Collection entries:
--------------------------------

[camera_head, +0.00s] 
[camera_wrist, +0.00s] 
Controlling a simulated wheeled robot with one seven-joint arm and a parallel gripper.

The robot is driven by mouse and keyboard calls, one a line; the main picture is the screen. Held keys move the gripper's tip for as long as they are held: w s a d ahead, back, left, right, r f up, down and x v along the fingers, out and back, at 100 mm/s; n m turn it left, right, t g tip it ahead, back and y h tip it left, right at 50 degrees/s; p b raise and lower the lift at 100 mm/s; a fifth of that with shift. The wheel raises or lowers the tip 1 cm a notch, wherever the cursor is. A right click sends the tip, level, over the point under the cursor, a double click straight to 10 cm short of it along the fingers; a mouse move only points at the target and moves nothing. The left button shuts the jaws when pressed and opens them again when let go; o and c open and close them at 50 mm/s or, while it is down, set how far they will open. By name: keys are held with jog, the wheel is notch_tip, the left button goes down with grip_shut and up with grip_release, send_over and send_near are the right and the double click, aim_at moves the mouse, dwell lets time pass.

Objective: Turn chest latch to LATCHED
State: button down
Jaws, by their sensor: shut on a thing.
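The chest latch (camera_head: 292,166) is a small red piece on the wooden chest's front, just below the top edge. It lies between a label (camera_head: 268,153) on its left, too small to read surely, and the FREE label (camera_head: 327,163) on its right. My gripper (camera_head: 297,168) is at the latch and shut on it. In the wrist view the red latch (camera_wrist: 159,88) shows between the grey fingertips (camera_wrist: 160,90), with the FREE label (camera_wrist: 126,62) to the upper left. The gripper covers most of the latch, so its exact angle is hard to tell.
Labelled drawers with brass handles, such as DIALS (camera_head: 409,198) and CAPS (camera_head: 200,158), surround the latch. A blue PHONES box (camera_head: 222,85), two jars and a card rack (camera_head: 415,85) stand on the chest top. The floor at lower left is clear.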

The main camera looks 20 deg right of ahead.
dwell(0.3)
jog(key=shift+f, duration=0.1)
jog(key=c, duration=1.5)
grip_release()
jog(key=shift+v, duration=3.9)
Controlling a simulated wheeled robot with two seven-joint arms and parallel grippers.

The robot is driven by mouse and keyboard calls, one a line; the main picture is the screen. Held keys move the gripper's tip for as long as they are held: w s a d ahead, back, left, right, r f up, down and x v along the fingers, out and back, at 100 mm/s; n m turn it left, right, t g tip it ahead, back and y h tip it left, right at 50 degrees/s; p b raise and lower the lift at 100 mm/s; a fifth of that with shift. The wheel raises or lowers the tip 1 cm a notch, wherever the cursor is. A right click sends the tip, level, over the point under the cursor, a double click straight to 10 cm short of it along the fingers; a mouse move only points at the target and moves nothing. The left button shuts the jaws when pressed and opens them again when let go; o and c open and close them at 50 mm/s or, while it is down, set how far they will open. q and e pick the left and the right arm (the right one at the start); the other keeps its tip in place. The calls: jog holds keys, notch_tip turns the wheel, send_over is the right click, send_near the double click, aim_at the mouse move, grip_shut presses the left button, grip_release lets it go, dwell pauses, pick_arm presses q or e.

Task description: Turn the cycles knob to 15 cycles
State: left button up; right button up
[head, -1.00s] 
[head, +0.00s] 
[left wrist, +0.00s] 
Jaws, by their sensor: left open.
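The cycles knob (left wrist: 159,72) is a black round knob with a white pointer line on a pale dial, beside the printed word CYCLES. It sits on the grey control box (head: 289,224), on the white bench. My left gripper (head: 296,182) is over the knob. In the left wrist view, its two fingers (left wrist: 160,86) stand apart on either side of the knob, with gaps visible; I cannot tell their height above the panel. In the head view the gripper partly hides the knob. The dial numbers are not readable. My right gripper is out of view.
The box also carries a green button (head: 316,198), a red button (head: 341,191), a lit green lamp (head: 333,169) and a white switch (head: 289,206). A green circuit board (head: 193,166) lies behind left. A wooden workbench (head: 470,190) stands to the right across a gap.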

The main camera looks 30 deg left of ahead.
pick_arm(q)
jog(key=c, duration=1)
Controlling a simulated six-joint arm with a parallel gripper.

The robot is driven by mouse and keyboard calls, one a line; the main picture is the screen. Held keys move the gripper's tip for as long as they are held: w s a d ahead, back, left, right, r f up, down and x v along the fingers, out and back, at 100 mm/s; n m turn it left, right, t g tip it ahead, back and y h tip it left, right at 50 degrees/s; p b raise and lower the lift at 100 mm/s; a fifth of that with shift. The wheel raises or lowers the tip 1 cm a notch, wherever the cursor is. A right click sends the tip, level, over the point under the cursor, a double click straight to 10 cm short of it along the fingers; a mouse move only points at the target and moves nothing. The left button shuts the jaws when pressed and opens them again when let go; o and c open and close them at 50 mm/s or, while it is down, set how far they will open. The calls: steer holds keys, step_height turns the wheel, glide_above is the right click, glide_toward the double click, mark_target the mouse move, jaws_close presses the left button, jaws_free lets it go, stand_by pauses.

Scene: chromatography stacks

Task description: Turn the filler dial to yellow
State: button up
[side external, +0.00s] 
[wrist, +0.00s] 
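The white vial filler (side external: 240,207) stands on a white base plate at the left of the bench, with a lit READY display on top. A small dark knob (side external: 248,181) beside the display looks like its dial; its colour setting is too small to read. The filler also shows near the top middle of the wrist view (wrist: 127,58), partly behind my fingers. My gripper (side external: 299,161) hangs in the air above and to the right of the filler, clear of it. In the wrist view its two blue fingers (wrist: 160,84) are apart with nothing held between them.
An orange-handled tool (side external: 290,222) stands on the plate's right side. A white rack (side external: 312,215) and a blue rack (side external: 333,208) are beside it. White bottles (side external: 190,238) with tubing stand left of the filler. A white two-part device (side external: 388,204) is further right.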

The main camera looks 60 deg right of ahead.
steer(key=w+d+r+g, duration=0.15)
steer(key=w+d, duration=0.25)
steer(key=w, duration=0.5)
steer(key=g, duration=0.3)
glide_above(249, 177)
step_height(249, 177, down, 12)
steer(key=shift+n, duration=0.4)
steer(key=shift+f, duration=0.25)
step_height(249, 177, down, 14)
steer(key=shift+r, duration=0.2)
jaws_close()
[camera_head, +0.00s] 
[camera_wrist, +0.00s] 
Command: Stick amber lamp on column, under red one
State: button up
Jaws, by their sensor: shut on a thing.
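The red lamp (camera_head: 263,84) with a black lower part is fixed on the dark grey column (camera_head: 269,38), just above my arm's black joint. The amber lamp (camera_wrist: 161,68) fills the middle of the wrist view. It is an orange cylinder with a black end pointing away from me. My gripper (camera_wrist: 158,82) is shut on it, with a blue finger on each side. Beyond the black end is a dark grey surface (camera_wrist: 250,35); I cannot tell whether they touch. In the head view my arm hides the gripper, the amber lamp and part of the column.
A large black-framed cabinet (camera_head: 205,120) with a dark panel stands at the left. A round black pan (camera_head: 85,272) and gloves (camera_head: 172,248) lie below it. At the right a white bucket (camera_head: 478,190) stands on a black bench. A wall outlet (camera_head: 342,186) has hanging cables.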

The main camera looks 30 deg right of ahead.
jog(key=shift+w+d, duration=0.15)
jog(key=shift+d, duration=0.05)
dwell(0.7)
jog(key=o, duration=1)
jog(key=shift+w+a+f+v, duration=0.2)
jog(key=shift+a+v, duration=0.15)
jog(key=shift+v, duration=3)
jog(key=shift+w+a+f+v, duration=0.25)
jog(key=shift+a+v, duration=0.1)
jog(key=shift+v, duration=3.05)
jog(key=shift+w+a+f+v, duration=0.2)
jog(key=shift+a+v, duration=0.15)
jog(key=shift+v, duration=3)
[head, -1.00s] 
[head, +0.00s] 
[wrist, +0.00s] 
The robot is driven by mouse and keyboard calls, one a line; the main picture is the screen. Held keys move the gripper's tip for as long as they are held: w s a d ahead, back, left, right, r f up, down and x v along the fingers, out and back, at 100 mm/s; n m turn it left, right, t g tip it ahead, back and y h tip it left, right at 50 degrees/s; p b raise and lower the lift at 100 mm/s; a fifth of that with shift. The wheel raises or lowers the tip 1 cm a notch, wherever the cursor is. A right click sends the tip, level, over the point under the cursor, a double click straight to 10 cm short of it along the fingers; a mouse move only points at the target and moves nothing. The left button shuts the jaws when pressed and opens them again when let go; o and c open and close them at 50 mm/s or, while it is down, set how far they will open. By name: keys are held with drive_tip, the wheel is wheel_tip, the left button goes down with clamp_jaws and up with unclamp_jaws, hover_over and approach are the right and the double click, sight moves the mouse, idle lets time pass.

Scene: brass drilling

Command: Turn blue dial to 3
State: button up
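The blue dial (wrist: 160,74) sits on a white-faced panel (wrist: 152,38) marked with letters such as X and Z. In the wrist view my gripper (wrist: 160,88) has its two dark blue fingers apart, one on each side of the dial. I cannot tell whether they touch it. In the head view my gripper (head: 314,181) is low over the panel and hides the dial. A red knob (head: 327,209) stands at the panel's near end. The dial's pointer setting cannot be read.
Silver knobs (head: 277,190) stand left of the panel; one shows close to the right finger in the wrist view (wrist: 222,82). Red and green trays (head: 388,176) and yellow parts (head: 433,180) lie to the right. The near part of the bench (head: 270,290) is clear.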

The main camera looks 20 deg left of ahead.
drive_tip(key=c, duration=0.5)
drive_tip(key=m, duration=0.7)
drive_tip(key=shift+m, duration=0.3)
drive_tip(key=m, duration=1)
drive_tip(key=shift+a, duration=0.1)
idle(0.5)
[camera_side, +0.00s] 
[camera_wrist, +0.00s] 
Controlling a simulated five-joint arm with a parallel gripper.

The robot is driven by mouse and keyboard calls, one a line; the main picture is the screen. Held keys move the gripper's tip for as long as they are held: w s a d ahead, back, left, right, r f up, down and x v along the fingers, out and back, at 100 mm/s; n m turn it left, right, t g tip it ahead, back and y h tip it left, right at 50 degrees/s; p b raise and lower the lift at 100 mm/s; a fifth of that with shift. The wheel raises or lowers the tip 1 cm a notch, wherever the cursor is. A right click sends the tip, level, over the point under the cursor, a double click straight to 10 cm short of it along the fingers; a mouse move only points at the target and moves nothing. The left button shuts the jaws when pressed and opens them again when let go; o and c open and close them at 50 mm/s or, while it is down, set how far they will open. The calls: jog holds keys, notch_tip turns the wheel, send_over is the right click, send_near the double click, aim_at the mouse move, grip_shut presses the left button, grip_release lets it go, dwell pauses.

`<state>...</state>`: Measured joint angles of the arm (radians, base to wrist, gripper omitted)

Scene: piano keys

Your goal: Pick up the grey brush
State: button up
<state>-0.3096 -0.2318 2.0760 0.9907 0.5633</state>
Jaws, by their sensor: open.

--------------------------------

Only the lines from the opening of the material through the line with "Controlling a simulated wheeled robot with one" should be echoed, exactly as written.

[camera_head, +0.00s] 
[camera_wrist, +0.00s] 
Controlling a simulated wheeled robot with one seven-joint arm and a parallel gripper.

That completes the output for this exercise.